--- WHAT NEEDS TO BE DONE ---
Nothing but the lines from the line with "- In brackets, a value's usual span" through the end of the data is to be copied, and each is to be copied exactly.

[Start DATA PROVIDED]

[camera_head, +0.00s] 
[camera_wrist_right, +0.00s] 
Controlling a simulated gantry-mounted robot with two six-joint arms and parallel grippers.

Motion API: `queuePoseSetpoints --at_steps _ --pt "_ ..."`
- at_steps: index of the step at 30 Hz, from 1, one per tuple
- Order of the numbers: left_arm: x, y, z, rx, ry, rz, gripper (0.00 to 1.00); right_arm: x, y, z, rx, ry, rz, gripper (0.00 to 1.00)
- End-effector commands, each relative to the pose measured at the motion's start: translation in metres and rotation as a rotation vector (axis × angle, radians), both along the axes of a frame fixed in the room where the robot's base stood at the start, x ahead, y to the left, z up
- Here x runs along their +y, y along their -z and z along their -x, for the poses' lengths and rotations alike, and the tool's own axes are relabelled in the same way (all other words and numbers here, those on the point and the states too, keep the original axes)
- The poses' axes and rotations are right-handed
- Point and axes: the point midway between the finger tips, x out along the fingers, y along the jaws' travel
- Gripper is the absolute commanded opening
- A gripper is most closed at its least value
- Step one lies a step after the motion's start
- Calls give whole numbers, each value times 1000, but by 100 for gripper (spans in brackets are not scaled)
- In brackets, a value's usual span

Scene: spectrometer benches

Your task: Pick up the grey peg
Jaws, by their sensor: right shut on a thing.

[End DATA PROVIDED]

--- WRITTEN ANSWER ---
- In brackets, a value's usual span

Scene: spectrometer benches

Your task: Pick up the grey peg
Jaws, by their sensor: right shut on a thing.

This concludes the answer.